Weighted Brier score

The competitions uses some form of multi-class weighted Brier score.

My implementation seems to be a bit off (or it could be my cross-validation which is wack). Can someone see if there is something wrong:

# get w_c for the weighted Brier formula

weights = np.genfromtxt('../data/class_weights.json', delimiter=',',
                        skip_header=1, skip_footer=1, usecols=[0])

# y is the activities annotations vector, e.g. [4,4,7,7] which we need to convert into a probability
# matrix to compare with our predictions, so I one-hot-encode it
# yp is our probabilistic predictions

def brier_score(y, yp):
    from sklearn.preprocessing import OneHotEncoder
    yy = OneHotEncoder([20], sparse=False).fit_transform(y[:, np.newaxis])
    return (1./len(yy)) * np.sum(weights * ((yy-yp)**2))

Hi rpmcruz,

The code that computes the weighted Brier score is actually given in the blog post:
http://blog.drivendata.org/2016/06/06/sphere-benchmark/

def brier_score(targets, predicted): 
    weight_vector = np.asarray(json.load(open('path/to/class_weights.json')))

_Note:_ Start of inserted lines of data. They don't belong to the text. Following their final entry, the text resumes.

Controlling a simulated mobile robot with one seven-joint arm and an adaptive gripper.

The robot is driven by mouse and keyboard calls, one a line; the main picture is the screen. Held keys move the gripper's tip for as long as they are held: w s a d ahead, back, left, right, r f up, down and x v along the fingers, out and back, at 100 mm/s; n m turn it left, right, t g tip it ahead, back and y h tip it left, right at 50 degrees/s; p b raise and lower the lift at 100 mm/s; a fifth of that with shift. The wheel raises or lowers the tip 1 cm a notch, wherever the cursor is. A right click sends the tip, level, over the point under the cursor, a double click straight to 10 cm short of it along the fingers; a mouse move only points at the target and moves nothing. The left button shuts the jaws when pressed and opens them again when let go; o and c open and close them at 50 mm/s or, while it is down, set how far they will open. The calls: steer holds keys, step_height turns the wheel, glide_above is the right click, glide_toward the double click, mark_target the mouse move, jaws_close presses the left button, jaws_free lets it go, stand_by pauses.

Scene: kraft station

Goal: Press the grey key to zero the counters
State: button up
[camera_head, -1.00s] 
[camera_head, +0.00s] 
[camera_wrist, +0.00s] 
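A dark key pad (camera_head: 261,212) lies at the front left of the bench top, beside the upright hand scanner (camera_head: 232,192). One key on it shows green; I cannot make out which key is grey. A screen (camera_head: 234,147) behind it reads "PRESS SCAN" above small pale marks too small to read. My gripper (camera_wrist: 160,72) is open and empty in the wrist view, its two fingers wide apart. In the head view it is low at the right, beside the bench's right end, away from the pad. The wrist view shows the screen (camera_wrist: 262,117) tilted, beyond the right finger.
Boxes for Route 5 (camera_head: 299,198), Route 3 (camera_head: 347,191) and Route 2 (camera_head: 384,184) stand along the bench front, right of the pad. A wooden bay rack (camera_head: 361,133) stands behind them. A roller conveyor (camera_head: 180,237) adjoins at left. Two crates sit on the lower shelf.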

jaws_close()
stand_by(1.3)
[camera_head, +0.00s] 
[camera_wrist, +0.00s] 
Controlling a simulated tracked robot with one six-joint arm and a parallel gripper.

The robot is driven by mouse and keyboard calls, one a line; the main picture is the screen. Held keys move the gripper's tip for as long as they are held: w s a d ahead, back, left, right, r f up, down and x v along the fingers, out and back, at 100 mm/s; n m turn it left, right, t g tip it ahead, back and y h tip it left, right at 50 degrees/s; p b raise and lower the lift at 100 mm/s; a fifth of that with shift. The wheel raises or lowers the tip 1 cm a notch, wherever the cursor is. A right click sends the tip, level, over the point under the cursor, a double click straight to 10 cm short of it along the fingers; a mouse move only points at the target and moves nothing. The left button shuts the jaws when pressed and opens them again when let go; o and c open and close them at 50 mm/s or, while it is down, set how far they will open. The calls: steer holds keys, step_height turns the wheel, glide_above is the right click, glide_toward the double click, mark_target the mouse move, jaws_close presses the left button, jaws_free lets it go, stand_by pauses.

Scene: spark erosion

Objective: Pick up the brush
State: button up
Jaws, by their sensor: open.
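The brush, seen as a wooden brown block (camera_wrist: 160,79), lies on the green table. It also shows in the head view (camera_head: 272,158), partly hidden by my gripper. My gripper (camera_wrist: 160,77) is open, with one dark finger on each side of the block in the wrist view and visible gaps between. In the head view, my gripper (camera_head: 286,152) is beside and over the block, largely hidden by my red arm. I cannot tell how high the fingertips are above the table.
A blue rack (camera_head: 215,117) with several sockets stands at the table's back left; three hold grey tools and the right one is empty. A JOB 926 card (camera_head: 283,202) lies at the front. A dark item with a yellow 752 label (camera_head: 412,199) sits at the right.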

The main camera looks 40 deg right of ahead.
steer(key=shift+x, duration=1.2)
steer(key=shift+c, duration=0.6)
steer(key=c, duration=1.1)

    return np.power(targets - predicted, 2.0).dot(weight_vector).mean()

Hope this helps!

1 Like

Should have read that information more carefully, oops! :slight_smile: The code is equivalent though.

I see… I was one-hot encoding the annotations files, I did not notice the targets.csv, which seems to do the one-hot encoding for us and prolly averages annotations out because they are real numbers.

Yep. That’s it exactly!